Having researched a working visa for a few months, the one that I decided to apply for is called a 'Working Holiday' (hence the title of the blog.) It's valid for 6 months, and once it expires you cannot reapply for the same visa. Having said that, it's also the most easy to obtain and through some contacts working at the Italian consulate Gino and I decided this would be my best option. I am incredibly lucky because Gino is in the position to give me a job, and write me a work contract. I think this helped immensely with the entire process. Before my arrival I took a semester of Italian lessons at UBC. Although this in no way prepared me to deal with applications and offices, it did vastly improve my conversational Italian skills and ability to understand in some situations.
Anyways, after jumping through all of the appropriate hoops and obtaining my visa I thought I was in the clear. All I had to do was check in with the 'Questura' (for those non-Italians this is like a police station with an immigration office in it) within 8 days of arriving and request a 'permesso di soggiorno' (which after all this time I'm still not really sure what that is, apparently it helps me be able to reapply for a different visa.) Piece of cake right? WRONG.
Having a native Italian helping me with the entire process was a god send. I realize how silly it is that I would expect anyone to be able to speak enough english to help me with this, but the people I was dealing with work in government offices that process immigration applications everyday. Also, Italian offices are open only from 8 am to 12 pm, for someone who usually works nights this is an issue. Not only that but some offices will stop taking appointments, not when they close, but when they have filled their quota for the day (number unknown, but we arrived 2 hours before one office closed and they refused to see me). Getting back to the point, we go to the Questura who has never heard of my specific visa before. She tells us that although my Canadian documents tell me specifically to go there, we're in the Wrong place and must go to the post office to get the proper forms.
So off to the post office, which in itself would be a hilarious situation if it weren't so frustrating. There are probably 20 different tellers. When you go in the post office, there's a machine that gives you a number depending on why you're there. There are usually about 30-50 people waiting ahead of you depending on the time of day. Sometimes people give up and throw out their numbers. Without fail, almost every Italian who comes through the door will check through all of the discarded numbers to see if they can find one that will get them closer to seeing an actual person. This is typically Italian, not wanting to wait for anything.
After getting the appropriate papers (the post office teller had also never heard of my Visa) we decided to call it a day since all of the offices would be closed anyways. The next day we start again. This continues for TEN DAYS AND TWELVE OFFICES. The most hilarious of which was when we went to this huge office on the outskirts of town that deals specifically with immigration. They had never heard of my Visa. Finally, the third person helping us has heard of it, but informs us that they don't have the forms that we need because my Visa is too new. IT HAS BEEN IN USE SINCE 2006. They also asked me why I would want to come to Rome from Canada to work in the most condescending possible tones. 'FOR LOVE, PEOPLE, but it doesn't really matter anyways because I have the visa to just give me the papers,' I wanted to say, but I refrained and simply chuckled.

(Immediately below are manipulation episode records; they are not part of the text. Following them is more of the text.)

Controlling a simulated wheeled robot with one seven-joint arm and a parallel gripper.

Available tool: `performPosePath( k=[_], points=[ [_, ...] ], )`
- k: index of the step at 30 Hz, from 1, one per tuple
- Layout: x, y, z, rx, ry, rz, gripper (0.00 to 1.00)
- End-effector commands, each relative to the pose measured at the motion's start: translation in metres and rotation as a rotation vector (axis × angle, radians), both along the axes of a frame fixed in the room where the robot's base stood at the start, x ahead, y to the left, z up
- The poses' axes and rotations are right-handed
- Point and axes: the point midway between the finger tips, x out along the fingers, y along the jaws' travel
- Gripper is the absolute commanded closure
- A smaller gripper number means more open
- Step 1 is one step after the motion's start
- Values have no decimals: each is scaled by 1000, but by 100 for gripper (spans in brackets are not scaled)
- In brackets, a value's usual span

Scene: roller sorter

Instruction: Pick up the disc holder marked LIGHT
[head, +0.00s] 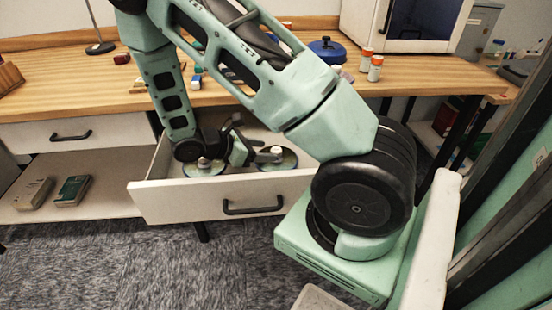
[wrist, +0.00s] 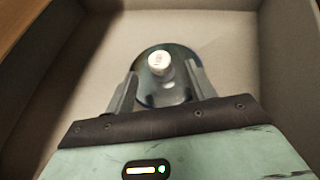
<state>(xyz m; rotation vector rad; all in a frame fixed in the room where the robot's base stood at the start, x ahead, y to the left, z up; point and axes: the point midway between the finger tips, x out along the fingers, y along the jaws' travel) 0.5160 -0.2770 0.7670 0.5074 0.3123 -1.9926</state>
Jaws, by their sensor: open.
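Two disc holders lie in the open drawer (head: 180,202) in the head view. The left disc holder (head: 203,165) is partly behind my arm, and the right disc holder (head: 285,160) is in front of my fingers. In the wrist view, one disc holder (wrist: 159,64) has a pale upright knob on a dark shiny disc. My gripper (wrist: 161,80) is open, with a finger on each side of this holder; I cannot tell whether they touch it. In the head view my gripper (head: 262,156) is low inside the drawer. Any LIGHT marking is too small to read.
The drawer walls (wrist: 285,60) surround my gripper. The wooden desk top (head: 60,85) above carries a blue pot (head: 327,50) and orange-capped bottles (head: 370,67). Books (head: 72,190) lie on the low shelf at left.

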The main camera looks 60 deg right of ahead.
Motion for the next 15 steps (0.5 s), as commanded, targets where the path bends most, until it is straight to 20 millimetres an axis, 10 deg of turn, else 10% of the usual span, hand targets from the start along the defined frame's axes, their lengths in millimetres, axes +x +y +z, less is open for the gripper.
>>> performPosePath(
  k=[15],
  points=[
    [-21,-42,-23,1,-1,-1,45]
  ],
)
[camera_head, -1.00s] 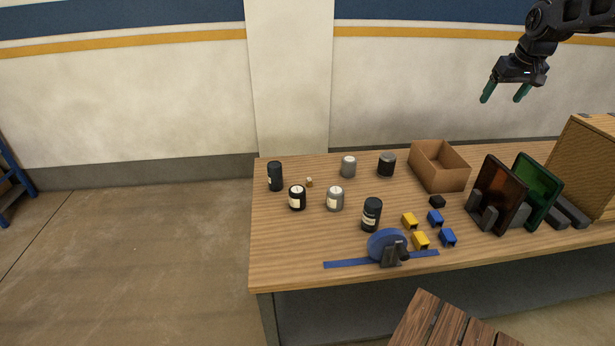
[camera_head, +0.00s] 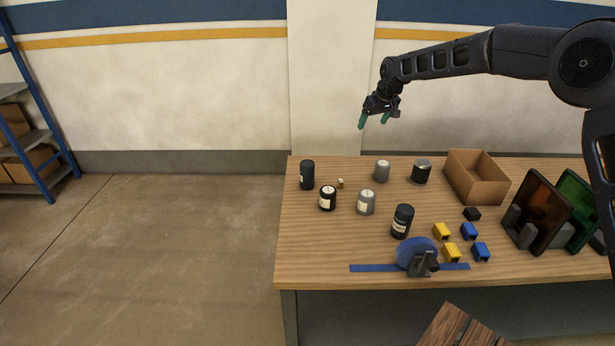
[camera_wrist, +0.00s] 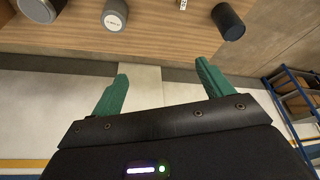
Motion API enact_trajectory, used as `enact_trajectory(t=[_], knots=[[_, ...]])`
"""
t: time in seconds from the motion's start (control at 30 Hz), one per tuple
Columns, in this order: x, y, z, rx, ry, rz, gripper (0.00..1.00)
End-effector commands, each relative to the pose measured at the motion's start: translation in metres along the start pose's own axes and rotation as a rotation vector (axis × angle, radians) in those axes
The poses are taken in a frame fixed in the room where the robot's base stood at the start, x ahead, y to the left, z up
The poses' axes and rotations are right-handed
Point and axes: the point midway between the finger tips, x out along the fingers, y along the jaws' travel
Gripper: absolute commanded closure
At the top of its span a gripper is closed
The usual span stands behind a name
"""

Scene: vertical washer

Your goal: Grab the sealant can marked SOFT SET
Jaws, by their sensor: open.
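Several cylindrical cans stand upright on the wooden table. They are a tall dark can (camera_head: 307,174), a black can with a pale label (camera_head: 327,199), a grey can with a pale label (camera_head: 366,203), a plain-looking grey can (camera_head: 382,171), a black can with a silvery top (camera_head: 421,172) and a larger dark labelled can (camera_head: 402,222). No label is readable, so I cannot tell which is SOFT SET. My gripper (camera_head: 374,120) is open and empty, above the table's back edge. In the wrist view its green fingers (camera_wrist: 161,72) are apart, with the grey can (camera_wrist: 115,14) beyond them.
A tiny tan item (camera_head: 340,183) sits among the cans. A cardboard box (camera_head: 478,180) stands at the back right. A blue tape dispenser (camera_head: 415,256), yellow and blue blocks (camera_head: 452,252) and upright coloured panels (camera_head: 545,210) occupy the front and right.

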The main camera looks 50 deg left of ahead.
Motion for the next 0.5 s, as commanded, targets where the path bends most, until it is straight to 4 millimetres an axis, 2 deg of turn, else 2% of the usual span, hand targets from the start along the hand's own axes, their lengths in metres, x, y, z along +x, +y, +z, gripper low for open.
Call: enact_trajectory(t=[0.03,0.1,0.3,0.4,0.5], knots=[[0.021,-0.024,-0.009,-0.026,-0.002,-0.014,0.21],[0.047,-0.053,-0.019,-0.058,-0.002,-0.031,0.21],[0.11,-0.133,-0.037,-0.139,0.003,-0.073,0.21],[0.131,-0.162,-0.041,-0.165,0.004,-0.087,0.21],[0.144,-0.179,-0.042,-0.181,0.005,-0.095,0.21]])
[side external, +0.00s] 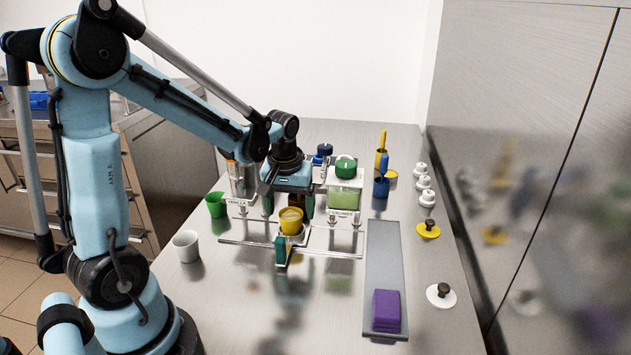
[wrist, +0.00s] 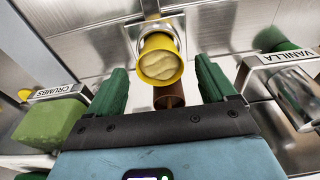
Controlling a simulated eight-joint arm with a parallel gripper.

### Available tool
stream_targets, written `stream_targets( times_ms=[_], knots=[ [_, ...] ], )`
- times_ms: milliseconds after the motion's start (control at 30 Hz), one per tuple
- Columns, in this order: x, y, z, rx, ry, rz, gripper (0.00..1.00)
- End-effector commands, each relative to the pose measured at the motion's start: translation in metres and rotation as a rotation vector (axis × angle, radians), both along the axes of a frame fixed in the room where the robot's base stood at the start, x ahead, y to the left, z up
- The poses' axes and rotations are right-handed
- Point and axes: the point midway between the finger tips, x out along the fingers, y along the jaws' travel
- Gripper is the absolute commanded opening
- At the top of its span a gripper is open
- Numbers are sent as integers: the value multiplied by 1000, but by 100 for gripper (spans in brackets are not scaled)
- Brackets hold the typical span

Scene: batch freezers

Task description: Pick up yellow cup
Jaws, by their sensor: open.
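The yellow cup (side external: 291,220) stands in a small metal holder (side external: 283,238) near the middle of the steel table. It shows at upper middle in the wrist view (wrist: 160,60), with pale beige contents inside. My gripper (side external: 287,204) is just behind the cup in the side view. In the wrist view its two dark green fingers (wrist: 162,80) are spread apart. The cup shows between and slightly beyond the fingertips, with no visible contact. The cup's lower part is partly hidden by the holder.
A green cup (side external: 216,204) and a white cup (side external: 186,245) stand left. The front table is clear.

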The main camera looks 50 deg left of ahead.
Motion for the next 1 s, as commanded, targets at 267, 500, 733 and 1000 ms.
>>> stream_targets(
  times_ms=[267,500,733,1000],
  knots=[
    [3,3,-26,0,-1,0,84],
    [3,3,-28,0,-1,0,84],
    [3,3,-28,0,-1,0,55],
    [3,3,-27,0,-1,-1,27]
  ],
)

Seriously, we went all over town. We waited for hours in every possible office. We discovered that I actually needed much more than to just check in with the Questura as the consulate in Vancouver had informed me. I needed a fiscal code, I needed copies of my documents, I needed a copy of my work contract. It was so incredibly frustrating. Having been taught that usually you get more flies with honey than with vinegar, through out this whole process I tried to be a sweet and friendly as possible. THIS IS ALSO A MISTAKE. Apparently in most Italian offices they will tell you that there is no way they can help you until you start to get upset/ be rude at which point they actually help you. We finally get all of the paperwork together, find the right office with all of the appropriate forms. The man tells me (probably the 10th person) that he has never heard of my visa and that I need to get some paperwork before he can help me. By now I know the drill. I take out the forms he asked for, point to their titles. He adjusts his glasses and starts to make phone calls. He finally fills out the form that I need. I feel like hugging him and crying of joy, I restrain myself.
Only one more step left. Back to the post office to pay for the processing of my papers, and set up my appointment! Repeat number taking, wait an hour and a half, drink three espressos while waiting. My number comes up! I have to pay the man 85 euros to process the papers. This is on top of the 150$ I paid to the consulate in Vancouver. He makes me an appointment. It's not until half way through March. My Visa expires at the end of June.
Throughout this ordeal I had native Italians, and a gps helping me. Can you Imagine if I had tried to do this on my own? I would be back in Canada. Whenever I tell this story to an Italian they say 'Haha Welcome to Italy.' The silver lining was that while riding all around Rome on the back of a scooter in the morning, I got to smell the espresso roasting wafting through the city. Something that I might never have experienced had I not had to be up so early. Simple pleasures.
We've come to the conclusion that I am the only person, in the history of Rome, to have had this visa. Or at least the only one to have gotten the right paperwork.